• WHAT IS EXPECTED
Copy every line that contains the string "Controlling" from the entries below.

• DATA SECTION
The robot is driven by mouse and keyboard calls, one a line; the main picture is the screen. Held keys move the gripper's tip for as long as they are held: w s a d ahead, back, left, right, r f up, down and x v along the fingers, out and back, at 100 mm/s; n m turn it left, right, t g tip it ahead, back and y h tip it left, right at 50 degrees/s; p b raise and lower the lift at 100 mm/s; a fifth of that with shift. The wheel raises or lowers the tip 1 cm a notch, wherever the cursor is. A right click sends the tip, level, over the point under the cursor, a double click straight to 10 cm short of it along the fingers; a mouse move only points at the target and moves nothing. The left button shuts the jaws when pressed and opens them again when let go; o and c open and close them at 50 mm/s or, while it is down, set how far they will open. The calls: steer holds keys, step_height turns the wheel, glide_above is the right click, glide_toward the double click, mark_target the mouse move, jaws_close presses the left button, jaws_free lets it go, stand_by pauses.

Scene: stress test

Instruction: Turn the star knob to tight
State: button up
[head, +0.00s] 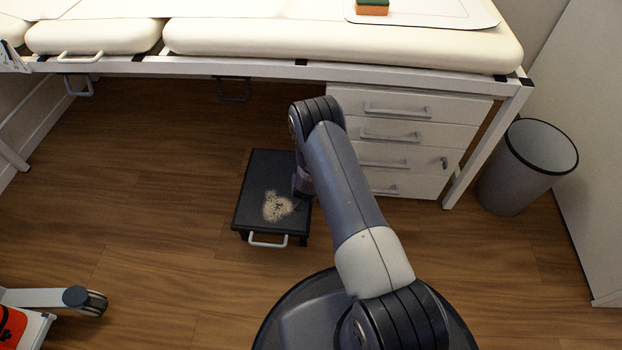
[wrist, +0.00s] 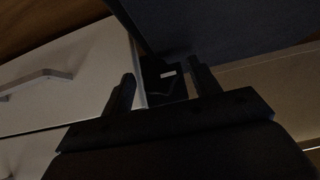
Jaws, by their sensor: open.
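My gripper (wrist: 162,74) is open in the dark wrist view, its two fingers apart. A dark angular part (wrist: 160,82) with a small white mark shows between and beyond the fingers. It may be the star knob or its mount, but it is too dark to tell its shape or whether the fingers touch it. No star knob can be made out in the head view. There my arm bends down beside the cabinet, and its end is mostly hidden behind the arm link.
A cream padded couch (head: 330,42) on a white frame spans the back. Below it stand a white drawer cabinet (head: 410,137) and a black step stool (head: 262,180) with a pale patch. A grey bin (head: 510,175) stands right. The wooden floor at left is largely clear.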

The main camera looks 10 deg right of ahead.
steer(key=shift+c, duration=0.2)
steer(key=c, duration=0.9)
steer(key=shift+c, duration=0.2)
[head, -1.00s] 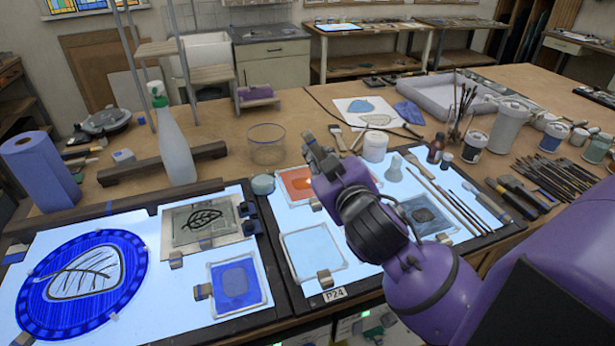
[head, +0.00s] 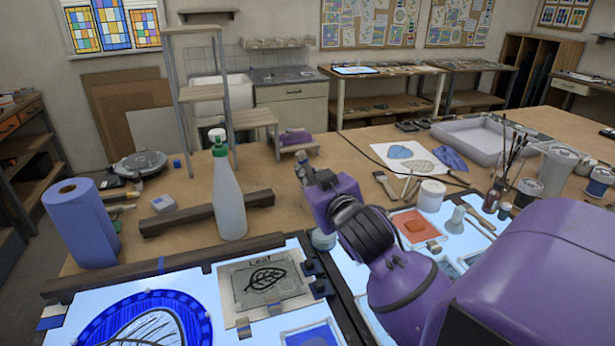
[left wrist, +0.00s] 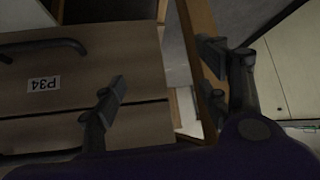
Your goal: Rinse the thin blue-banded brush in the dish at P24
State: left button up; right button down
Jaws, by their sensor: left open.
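A purple arm comes in from the right of the head view. Its gripper, my right one (head: 303,168), is small and seen from behind, so its jaw state is unclear. It is over the table, right of the spray bottle. No clear dish shows now; the arm covers the table behind it. A small round jar (head: 322,239) stands beside the arm. The thin blue-banded brush cannot be picked out. My left gripper (left wrist: 162,80) shows only in the left wrist view, open and empty, before a wooden drawer front (left wrist: 85,85) marked P34.
A leaf panel (head: 268,284) lies on the light table.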

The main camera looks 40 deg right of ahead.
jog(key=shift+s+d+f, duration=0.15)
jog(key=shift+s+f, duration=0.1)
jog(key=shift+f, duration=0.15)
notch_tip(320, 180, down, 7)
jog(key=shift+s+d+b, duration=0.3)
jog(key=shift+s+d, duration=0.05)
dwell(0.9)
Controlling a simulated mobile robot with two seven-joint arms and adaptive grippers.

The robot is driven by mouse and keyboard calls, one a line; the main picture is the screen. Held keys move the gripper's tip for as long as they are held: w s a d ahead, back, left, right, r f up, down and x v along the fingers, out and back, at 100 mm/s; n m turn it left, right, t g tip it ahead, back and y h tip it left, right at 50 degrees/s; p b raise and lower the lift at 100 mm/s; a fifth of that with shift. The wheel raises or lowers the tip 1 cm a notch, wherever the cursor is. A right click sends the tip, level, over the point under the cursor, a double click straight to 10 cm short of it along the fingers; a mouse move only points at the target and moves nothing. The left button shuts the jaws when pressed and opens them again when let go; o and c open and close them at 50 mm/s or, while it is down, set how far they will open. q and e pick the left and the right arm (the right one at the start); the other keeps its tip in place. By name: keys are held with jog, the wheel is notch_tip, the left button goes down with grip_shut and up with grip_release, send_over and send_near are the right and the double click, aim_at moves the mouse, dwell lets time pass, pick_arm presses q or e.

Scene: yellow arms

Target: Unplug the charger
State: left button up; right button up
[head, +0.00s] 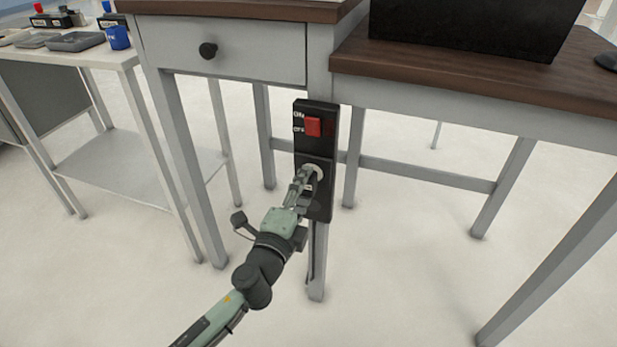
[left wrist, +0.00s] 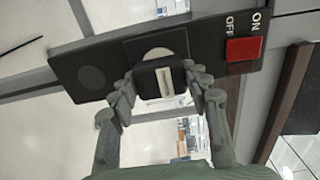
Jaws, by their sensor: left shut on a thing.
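The charger (left wrist: 160,80) is a small block with a dark casing and a light face. It sits at the round light socket of the black panel (head: 316,149); I cannot tell whether its prongs are fully in. My left gripper (head: 306,180) reaches up to the panel from below and is shut on the charger, one finger on each side in the left wrist view (left wrist: 160,88). In the head view the gripper hides most of the charger. My right gripper is not in view.
A red switch (head: 313,127) marked ON and OFF is above the socket. The panel is fixed to a grey leg of the desk (head: 240,45). A brown tabletop (head: 480,75) is at right. A white side table (head: 75,53) stands at left. The floor in front is clear.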

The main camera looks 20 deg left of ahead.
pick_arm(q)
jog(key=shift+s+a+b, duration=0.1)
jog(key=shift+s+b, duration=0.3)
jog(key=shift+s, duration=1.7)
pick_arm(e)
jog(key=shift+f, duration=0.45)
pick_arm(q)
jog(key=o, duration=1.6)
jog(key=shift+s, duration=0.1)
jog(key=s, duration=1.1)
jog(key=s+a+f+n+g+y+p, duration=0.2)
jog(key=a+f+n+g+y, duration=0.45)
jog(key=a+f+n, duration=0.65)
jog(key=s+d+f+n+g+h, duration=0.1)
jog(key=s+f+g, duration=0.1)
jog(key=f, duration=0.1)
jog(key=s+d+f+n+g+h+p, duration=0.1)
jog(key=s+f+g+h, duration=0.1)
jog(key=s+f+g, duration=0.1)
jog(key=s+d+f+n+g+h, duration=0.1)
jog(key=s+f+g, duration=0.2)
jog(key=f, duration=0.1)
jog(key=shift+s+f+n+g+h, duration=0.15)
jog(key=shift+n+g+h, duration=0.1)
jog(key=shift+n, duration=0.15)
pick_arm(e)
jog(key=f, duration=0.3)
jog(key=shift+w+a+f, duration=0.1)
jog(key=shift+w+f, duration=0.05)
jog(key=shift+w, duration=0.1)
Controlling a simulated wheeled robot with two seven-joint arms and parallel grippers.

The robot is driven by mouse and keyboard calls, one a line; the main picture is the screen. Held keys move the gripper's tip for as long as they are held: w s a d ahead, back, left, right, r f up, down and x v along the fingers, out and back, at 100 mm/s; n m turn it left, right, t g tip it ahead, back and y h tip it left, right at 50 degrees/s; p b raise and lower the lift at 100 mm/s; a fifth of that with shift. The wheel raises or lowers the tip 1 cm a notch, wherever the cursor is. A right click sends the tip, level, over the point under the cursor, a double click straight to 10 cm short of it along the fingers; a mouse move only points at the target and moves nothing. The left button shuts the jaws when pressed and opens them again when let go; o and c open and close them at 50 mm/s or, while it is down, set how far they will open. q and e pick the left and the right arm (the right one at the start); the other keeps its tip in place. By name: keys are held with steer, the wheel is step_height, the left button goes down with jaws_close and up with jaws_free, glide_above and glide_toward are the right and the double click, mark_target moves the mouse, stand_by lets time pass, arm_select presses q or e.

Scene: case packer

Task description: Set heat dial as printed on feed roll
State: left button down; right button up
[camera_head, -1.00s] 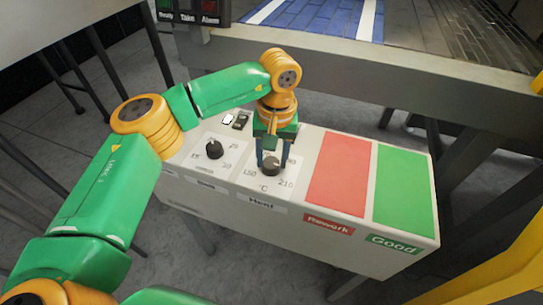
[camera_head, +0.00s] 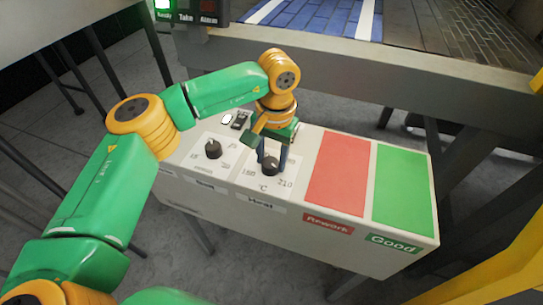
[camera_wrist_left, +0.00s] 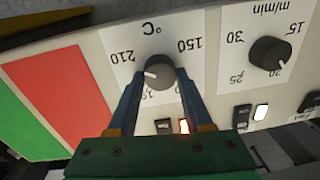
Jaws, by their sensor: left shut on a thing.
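The heat dial (camera_head: 270,167) is a dark round knob on a white panel marked °C, above the "Heat" label. It also shows in the left wrist view (camera_wrist_left: 159,71), between 210 and 150. Its pale pointer mark faces left there, on the 210 side; numbers below it are partly hidden by the fingers. My left gripper (camera_head: 271,160) points down at the dial and is shut on it, one finger on each side in the wrist view (camera_wrist_left: 159,82). The feed roll's print is not visible. My right gripper is not in view.
A second knob (camera_head: 213,149), marked m/min, stands left of the heat dial. Small switches (camera_head: 239,120) sit behind the dials. A red Rework area (camera_head: 337,174) and a green Good area (camera_head: 403,190) lie right. A conveyor frame (camera_head: 350,62) runs behind.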

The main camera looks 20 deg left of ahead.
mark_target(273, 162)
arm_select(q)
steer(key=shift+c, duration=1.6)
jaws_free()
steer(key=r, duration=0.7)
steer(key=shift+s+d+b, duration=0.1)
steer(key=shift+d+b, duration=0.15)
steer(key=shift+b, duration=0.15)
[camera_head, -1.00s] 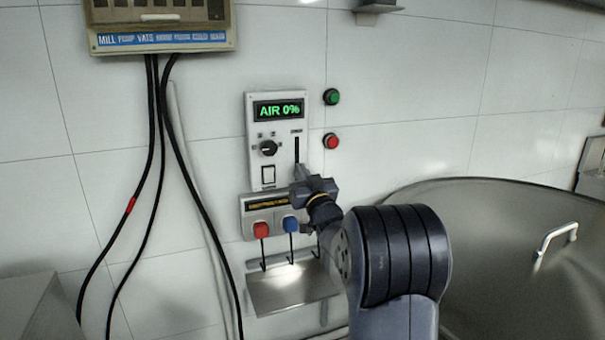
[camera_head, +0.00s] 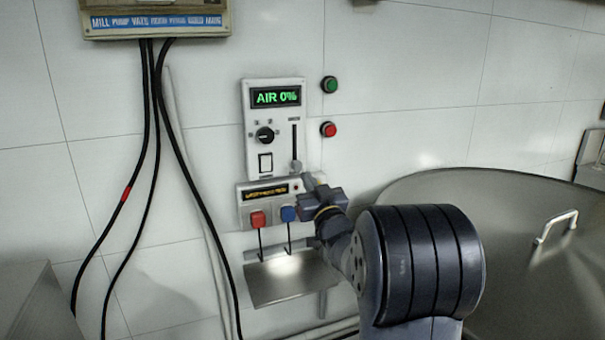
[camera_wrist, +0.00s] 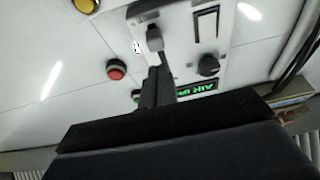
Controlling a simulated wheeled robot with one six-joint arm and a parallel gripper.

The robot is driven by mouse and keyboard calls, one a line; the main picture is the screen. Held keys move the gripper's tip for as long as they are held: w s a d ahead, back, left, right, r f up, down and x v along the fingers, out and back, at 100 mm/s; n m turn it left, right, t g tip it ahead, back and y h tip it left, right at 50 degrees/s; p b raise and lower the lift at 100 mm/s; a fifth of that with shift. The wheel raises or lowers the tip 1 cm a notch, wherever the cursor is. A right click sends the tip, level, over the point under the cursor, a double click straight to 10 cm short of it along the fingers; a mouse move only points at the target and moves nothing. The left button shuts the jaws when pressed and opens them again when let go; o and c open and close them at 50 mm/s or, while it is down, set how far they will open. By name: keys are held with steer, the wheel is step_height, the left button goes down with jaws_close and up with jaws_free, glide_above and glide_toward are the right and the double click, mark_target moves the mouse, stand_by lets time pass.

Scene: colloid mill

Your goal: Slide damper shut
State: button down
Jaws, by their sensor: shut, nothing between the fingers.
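The damper is a slider on a white panel (camera_head: 282,145). Its grey knob (camera_head: 296,166) sits at the lower end of the dark vertical slot (camera_head: 295,140). The panel's display (camera_head: 276,96) reads AIR 0%. My gripper (camera_head: 307,180) is shut and empty, just below and right of the knob. In the wrist view, which is turned over, the knob (camera_wrist: 154,39) stands just beyond the tips of my gripper (camera_wrist: 158,68).
Green (camera_head: 329,84) and red (camera_head: 328,130) buttons sit right of the panel. Below it is a box (camera_head: 247,190) with red and blue knobs, above a metal tray (camera_head: 290,280). Black cables (camera_head: 200,190) hang at left. A large steel vessel (camera_head: 480,205) stands at right.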

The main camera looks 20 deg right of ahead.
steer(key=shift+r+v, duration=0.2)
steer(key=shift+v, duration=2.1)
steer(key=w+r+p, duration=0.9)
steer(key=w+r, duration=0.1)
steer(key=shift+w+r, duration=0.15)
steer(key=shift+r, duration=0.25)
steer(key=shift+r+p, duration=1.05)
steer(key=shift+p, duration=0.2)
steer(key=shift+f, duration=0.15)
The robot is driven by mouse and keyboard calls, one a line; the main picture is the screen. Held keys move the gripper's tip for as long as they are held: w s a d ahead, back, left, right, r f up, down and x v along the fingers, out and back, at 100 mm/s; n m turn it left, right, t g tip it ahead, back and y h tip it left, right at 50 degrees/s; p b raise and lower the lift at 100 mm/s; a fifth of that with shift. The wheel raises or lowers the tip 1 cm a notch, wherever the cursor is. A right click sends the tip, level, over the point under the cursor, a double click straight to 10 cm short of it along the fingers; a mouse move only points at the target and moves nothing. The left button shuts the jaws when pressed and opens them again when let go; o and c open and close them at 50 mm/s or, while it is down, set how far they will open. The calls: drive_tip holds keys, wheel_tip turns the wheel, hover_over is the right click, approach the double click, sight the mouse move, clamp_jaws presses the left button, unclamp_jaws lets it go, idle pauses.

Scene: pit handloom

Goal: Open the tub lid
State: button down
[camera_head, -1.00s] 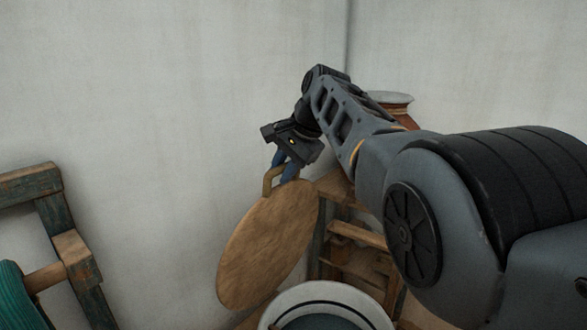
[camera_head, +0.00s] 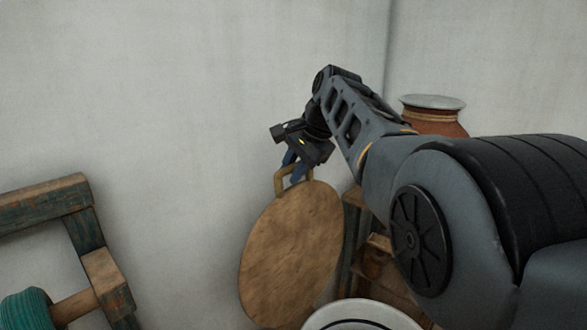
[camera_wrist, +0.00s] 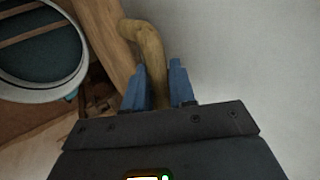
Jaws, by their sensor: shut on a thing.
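The round wooden tub lid (camera_head: 290,255) is held up on its edge in the head view, hanging below my gripper (camera_head: 298,170). Its bent handle (camera_head: 281,180) is at the top of the disc. In the wrist view my gripper's blue fingers (camera_wrist: 160,85) are shut on the handle (camera_wrist: 147,45). The white-rimmed tub (camera_head: 362,306) is at the bottom of the head view, below and right of the lid, its mouth mostly cut off by the frame. The wrist view shows the tub (camera_wrist: 84,75) with a dark inside, uncovered, at the upper left.
A clay jar with a pale lid (camera_head: 433,115) stands behind my arm at the right. Wooden furniture (camera_head: 375,262) is beside the tub. A worn wooden frame (camera_head: 84,225) with a teal roll (camera_head: 24,309) is at the left. A bare wall is close behind the lid.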

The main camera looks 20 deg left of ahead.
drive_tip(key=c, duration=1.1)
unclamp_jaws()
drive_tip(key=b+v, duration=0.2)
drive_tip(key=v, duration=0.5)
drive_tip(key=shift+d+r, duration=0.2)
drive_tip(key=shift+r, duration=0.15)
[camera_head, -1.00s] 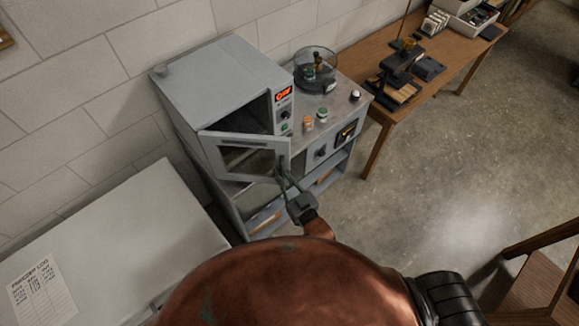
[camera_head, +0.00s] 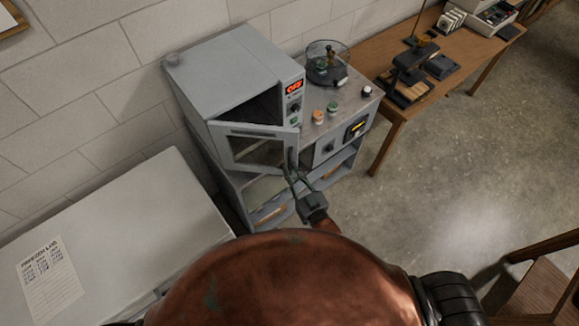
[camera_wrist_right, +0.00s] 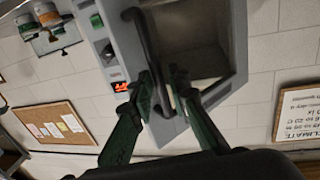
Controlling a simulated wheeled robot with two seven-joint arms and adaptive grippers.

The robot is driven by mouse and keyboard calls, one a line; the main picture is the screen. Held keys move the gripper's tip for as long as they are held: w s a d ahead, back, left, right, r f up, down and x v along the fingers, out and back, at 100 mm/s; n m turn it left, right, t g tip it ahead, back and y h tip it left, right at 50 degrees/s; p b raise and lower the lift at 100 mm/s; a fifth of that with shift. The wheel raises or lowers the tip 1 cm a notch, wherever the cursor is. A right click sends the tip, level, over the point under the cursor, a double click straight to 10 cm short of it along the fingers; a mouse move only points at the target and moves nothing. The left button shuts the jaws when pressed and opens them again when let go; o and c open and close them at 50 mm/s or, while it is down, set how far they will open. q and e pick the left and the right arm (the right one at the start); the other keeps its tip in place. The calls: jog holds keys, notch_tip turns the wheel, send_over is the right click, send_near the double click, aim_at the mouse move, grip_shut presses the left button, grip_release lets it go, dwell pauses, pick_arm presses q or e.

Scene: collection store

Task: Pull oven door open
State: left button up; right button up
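The oven (camera_head: 225,65) is a grey box with a red lit display, standing on a grey bench. Its windowed door (camera_head: 255,150) is hinged at the left and stands partly open. My right gripper (camera_head: 297,182) is at the door's free edge. In the right wrist view, the dark bar handle (camera_wrist_right: 143,40) runs down between the close-set fingers of my right gripper (camera_wrist_right: 160,85), which look shut on its lower end. The exact contact is hard to see. My left gripper is not in view.
A pale freezer top (camera_head: 150,225) with a log sheet stands at front left. A wooden table (camera_head: 440,50) stands beyond. Open floor lies to the right; a wooden chair (camera_head: 545,275) is at lower right.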

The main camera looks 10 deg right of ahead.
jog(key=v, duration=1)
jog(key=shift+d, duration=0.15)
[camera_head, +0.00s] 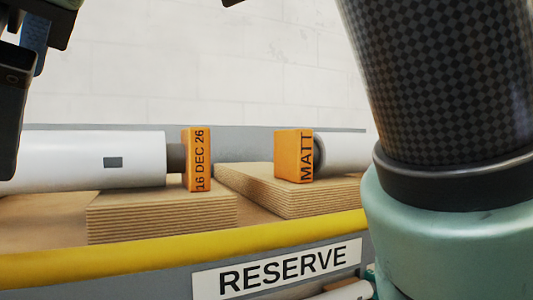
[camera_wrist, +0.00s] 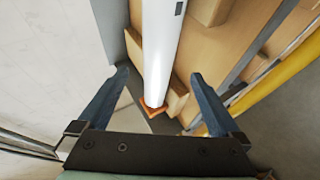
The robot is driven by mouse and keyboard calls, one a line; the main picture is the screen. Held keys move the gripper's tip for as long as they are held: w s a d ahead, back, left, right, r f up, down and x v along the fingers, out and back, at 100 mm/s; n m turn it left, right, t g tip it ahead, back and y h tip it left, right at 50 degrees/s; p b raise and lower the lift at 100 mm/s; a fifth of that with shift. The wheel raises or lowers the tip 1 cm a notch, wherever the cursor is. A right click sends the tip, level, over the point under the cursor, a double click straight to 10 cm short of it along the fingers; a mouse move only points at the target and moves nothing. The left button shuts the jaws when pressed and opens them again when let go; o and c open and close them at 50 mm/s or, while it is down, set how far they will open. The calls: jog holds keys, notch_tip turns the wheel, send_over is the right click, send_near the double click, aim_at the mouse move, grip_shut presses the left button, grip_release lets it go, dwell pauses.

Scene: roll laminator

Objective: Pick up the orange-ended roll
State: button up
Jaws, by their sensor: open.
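In the head view, a white roll (camera_head: 80,160) with a grey core and an orange end block (camera_head: 196,160) reading "16 DEC 26" lies at left. A second white roll (camera_head: 345,154) with an orange end block (camera_head: 294,156) reading "MATT" lies at right, its far part hidden by my arm. In the wrist view, one white roll (camera_wrist: 161,45) runs up the picture, its orange end (camera_wrist: 153,110) near the bottom. My gripper (camera_wrist: 160,76) is open, with one blue finger each side of this roll in the picture. I cannot tell the height between them.
Plywood blocks (camera_head: 160,213) support the rolls on a wooden shelf (camera_head: 60,212). A yellow rail (camera_head: 190,244) and a "RESERVE" label (camera_head: 276,270) run along the front edge. A pale block wall (camera_head: 200,65) stands behind. Part of another roll (camera_head: 345,291) shows below.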

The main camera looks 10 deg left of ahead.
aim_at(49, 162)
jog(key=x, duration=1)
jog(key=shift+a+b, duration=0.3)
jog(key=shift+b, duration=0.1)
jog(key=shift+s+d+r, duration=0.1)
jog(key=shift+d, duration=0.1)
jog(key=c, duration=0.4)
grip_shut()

• ANSWER TO THIS TASK
Controlling a simulated mobile robot with two seven-joint arms and adaptive grippers.
Controlling a simulated wheeled robot with two seven-joint arms and parallel grippers.
Controlling a simulated wheeled robot with one six-joint arm and a parallel gripper.
Controlling a simulated wheeled robot with two seven-joint arms and adaptive grippers.

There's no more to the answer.